Journey with Christ Alive
Blog Article posted by Kathy McNicholas – September 12, 2017
The weird and wonderful thing about being in my position of accompanying others on their faith journey is that for every negative comment or criticism I hear about God, about religion, about being Catholic, I hear ten times more about the wonder and awe of beginning a journey with Christ Alive. When I have the opportunity to sit with someone who is just awakening to the living spirit within them, and I feel their excitement and anticipation – their longing for MORE Christ, for a deeper connection to the love they are experiencing – I know it’s all real. The power of our oneness in Christ is real.
So how is that many people don’t experience this aspect of religion? My opinion? Could be they’re not ready – too young, too busy, too fascinated by the distractions of this life. Timing is everything. Also, let’s be honest; there’s a lot of thick, dark, ego junk in religion, too. I encounter the “Dark Side,” the power of control, the judgment, the lack of respect. You can’t be in this Church for more than about ten minutes before you bump into it. Hard. Maybe that’s the simple reality for an “institution” that’s been around for two thousand years – it’s going to have some baggage. And maybe for some people, that’s all they’ve EVER encountered in religion. It can be really easy to lose your sense of Jesus when you’re getting ignored, condemned, belittled, or dismissed by the very Church that is supposed to be the Living Christ in the world.
What do I do about it, when I’m confronted by the menacing side of religion? I look inward. Don’t I have a dark side, too? Anger? Jealousy? Impatience? Haven’t I cut someone with my words, with my failure to listen? I remember hearing once that the Church is both human and divine, just like Christ. (Although He was without sin; the Church is not…) For every tear I’ve shed at the hurt feelings I’ve experienced, I’ve felt great peace, comfort, and love even more – and stronger than I can find anywhere else. Jesus is here, so powerfully that I can’t deny Him.
I wear a Fit Bit, and you know what I’ve noticed? When I’m in Mass, my heart rate drops to its lowest numbers all week. I’m usually resting around 62-63 (not going into my health issues now – save that for another time). Sitting in the pew one Sunday, I was stunned to see my heart rate in the mid 50’s! It’s never that low any other time or place, even when I’m half asleep! Just being in the presence of God is consistently good for my heart.
And I’m not the only one having this experience of reality. That’s what I love about my job. To give you just a little example of what I mean, this is a letter written to me by a 14-year-old girl, whose mother had died. She had been raised “without faith,” and her new step-mother (a Catholic), wanted her to explore joining the Catholic religion. Like the daughter of Jairus, I watched this girl awaken and arise. I believe that in Christ, she began to find answers to the meaning of her life and death questions. These are her own words:
“My path to becoming a Catholic was a magical and a breath-taking event. When my stepmom first told me that I would be attending Catholic classes, I groaned thinking that it would be a lot more work added to my current busy schedule.

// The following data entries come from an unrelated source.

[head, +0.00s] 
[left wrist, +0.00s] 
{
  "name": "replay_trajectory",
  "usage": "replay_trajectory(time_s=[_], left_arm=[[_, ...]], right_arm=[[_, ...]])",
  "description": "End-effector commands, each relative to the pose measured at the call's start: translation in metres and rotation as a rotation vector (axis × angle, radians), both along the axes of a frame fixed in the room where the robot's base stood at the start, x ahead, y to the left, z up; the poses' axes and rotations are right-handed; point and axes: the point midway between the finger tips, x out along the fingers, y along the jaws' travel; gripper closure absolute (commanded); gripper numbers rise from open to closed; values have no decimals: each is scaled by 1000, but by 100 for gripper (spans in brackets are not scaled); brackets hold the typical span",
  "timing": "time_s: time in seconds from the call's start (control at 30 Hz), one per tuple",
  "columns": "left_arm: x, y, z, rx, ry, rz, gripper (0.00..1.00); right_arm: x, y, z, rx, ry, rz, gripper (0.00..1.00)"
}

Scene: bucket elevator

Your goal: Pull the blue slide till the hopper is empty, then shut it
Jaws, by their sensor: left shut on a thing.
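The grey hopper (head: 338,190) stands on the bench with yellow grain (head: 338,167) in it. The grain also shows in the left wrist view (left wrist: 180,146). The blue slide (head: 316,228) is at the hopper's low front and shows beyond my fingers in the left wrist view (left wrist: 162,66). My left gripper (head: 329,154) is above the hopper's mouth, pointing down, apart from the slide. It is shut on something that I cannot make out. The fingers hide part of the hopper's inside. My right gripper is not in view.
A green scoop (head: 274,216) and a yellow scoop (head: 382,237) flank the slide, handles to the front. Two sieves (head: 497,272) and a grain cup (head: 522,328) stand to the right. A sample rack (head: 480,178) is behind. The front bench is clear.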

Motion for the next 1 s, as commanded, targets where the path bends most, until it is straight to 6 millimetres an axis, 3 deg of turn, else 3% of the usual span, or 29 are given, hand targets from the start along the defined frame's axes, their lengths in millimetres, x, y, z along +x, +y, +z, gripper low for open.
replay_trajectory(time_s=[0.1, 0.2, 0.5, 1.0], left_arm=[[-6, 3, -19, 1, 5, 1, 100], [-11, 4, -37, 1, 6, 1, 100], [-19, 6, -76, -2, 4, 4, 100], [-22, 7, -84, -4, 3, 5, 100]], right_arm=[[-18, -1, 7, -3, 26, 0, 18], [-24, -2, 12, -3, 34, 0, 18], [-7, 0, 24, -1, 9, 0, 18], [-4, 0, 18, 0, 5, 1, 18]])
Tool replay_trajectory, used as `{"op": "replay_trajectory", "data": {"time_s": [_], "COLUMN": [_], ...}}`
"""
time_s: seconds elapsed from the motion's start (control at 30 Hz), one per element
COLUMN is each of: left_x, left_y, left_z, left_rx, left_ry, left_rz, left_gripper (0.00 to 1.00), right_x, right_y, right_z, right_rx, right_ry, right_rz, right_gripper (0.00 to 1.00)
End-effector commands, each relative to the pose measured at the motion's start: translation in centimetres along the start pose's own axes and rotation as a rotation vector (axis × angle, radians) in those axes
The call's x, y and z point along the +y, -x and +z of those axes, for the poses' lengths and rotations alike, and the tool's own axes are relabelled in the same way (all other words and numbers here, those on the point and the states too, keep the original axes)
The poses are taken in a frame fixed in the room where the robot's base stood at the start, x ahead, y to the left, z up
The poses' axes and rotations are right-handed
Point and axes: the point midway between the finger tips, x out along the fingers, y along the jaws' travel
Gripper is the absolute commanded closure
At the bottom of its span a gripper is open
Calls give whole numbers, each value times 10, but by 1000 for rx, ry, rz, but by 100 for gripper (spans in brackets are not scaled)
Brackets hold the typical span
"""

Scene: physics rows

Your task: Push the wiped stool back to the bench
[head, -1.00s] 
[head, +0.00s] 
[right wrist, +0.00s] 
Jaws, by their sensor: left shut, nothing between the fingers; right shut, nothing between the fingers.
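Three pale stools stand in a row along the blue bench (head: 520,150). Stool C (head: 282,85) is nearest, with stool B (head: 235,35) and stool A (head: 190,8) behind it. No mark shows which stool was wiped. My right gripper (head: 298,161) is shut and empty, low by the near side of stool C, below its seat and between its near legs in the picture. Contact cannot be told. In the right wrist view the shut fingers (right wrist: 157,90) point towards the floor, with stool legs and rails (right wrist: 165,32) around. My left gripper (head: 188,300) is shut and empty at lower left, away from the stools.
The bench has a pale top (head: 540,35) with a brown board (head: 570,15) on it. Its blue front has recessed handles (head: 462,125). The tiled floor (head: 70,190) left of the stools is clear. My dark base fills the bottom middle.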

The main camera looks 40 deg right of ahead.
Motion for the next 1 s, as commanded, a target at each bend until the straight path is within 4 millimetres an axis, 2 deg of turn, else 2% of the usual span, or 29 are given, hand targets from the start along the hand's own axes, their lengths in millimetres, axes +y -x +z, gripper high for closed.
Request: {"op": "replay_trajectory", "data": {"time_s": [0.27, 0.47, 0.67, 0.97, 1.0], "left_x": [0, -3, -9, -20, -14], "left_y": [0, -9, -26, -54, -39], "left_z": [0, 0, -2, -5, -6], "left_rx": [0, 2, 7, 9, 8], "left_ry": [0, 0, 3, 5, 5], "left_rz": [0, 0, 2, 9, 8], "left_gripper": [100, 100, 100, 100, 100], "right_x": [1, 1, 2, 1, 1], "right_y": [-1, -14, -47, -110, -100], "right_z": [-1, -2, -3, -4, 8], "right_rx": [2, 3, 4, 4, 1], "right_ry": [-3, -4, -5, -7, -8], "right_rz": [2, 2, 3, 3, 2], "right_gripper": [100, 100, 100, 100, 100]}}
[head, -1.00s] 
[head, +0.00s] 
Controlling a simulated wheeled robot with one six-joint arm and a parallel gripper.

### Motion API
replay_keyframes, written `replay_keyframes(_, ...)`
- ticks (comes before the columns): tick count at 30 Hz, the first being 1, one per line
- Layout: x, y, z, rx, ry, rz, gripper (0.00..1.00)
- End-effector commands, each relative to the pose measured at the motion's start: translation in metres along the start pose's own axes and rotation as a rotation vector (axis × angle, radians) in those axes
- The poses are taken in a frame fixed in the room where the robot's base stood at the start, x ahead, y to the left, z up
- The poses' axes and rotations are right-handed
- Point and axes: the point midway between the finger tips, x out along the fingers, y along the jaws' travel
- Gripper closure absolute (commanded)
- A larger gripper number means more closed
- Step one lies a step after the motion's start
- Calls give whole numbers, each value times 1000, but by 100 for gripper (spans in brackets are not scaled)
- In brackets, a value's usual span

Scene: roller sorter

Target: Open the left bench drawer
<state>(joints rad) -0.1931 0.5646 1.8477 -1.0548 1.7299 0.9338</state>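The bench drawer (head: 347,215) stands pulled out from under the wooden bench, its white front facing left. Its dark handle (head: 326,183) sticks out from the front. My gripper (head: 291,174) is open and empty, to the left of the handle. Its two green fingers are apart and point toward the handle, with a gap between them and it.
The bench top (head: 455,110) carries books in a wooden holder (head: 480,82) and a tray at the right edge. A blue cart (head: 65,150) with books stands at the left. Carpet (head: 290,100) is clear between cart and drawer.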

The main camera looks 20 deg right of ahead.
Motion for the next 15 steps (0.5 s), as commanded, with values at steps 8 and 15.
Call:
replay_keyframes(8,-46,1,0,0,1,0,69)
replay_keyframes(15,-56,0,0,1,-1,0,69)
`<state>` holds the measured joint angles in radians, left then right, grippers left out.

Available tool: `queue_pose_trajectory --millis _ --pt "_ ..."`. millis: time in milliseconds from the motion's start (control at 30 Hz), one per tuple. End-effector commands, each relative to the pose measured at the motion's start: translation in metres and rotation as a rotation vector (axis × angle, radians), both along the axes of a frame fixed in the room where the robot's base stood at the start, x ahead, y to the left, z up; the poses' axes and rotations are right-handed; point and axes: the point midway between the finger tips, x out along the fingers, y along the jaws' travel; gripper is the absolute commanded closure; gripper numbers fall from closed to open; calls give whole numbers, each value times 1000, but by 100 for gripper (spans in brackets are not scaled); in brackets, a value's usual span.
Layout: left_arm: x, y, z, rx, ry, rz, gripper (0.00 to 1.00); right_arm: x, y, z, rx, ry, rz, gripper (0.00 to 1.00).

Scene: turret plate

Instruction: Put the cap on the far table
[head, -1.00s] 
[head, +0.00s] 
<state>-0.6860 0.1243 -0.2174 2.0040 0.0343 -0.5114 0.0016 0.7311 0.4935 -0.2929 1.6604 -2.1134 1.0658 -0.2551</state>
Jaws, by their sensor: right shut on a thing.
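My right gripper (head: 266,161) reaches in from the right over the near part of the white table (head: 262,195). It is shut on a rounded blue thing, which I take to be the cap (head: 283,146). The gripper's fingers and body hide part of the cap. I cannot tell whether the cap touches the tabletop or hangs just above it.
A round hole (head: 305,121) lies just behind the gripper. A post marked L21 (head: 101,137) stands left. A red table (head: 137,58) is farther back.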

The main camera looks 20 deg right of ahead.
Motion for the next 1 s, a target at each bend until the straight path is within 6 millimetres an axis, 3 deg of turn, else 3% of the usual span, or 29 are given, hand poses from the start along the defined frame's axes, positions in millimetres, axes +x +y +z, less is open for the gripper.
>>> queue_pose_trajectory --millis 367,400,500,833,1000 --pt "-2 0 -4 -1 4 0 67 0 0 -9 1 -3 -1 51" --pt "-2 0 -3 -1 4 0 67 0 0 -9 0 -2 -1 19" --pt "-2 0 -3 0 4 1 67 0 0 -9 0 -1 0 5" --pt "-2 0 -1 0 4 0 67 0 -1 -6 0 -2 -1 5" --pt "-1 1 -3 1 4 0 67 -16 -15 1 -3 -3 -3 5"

I was wrong, and I learned to love being together with the other young people preparing to receive their Confirmation; but only I would be receiving Baptism, First Communion, and Confirmation. It was beautiful, and I am grateful that I was given the opportunity to experience something that not many people do, I am grateful to my family, the entire parish and all of my fellow classmates for supporting me through this life-changing time.
When it was the night of the Easter Vigil Mass, I was nervous, afraid that I would somehow mess up, thankfully, I didn’t. I was ecstatic when I approached the Baptismal water to become Baptized. The mass was beautifully prepared; I was overjoyed at the rupture of applause I received when I was welcomed into the Catholic Family. My family raved about how marvelous everything took place, and commented on how I was glowing (unless that was the oil from being Confirmed on my face)! I’m sure I was, as I am proud to say that I am now, and forever will be, a Catholic.”